Russian banker shot outside London home
German Gorbuntsov was reportedly sprayed with machine gun fire as he entered his exclusive block of flats in the Canary Wharf financial district of London.
Tonight he lies in a coma under armed guard at an undisclosed location. He was hit in the back seven times on Tuesday.
Metropolitan police have said they are treating the case as an attempted murder and that an investigation has been launched by the force's Trident command - the unit that deals with gang-related crime.

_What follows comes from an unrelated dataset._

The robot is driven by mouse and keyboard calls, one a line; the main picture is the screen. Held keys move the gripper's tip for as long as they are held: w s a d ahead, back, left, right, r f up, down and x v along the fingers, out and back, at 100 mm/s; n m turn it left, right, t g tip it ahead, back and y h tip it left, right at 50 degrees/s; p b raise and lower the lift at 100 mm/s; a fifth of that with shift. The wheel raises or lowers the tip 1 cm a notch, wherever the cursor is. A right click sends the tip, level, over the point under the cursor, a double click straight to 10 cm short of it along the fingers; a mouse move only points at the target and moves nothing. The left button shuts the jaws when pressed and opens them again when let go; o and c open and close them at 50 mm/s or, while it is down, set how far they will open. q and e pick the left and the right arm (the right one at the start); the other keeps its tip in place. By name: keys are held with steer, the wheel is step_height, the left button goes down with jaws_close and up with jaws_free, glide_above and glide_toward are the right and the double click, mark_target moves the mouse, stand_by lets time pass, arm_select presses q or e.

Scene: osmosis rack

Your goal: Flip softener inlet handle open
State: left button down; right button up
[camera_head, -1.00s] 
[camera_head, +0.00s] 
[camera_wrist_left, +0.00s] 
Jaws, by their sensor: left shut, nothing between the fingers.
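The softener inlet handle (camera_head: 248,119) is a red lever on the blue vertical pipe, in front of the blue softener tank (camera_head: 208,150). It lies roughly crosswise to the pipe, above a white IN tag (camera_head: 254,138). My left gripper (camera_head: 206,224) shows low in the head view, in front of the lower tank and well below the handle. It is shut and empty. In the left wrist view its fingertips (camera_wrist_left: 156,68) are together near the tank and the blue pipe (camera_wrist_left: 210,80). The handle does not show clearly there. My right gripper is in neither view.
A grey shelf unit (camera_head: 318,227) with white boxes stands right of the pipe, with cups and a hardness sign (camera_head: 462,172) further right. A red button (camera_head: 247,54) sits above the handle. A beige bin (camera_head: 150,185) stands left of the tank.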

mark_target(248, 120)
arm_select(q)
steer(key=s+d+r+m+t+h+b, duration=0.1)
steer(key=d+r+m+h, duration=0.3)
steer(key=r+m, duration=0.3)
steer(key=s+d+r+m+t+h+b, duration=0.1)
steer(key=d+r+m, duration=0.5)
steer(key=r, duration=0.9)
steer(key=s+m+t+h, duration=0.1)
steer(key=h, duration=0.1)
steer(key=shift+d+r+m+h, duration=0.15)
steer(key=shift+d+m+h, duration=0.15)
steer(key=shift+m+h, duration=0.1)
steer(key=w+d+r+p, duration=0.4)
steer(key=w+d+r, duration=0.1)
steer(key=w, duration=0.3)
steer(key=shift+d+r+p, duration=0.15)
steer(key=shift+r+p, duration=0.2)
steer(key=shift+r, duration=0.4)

They said they do not believe a London-based gang is behind the crime.
Police would not confirm Russian reports that the attacker had used a sub-machine gun, although officers told residents that the gunman had used a silencer.
ITV News Crime Correspondent Jon Clements reports:
Residents from the same block described the scene of the crime as a "bloodbath" although stressed that it had been cleaned up very quickly.
Police said the suspect, who they described as white, 6ft and slim and wearing dark clothes, was seen running away from Westferry Road after Mr Gorbuntsov was shot.
The Russian newspaper Kommersant wrote today that the shooting may be related to Mr Gorbuntsov's involvement in the investigation into a separate assassination attempt on another banker, Alexander Antonov, in Moscow.
The newspaper quoted Mr Gorbuntsov's lawyer who said that his client had told him on "several occasions" that he would be killed if he returned to Russia.
Scotland Yard said it was "too early to speculate" on these reports.
The apparent attempted assassination will prompt comparisons with the murder of Russian dissident Alexander Litvinenko in London in November 2006.
British prosecutors have named fellow ex-KGB agent Andrei Lugovoy as the main suspect in his poisoning with radioactive polonium-210, but the Russian authorities have repeatedly refused to send him to face trial in the UK.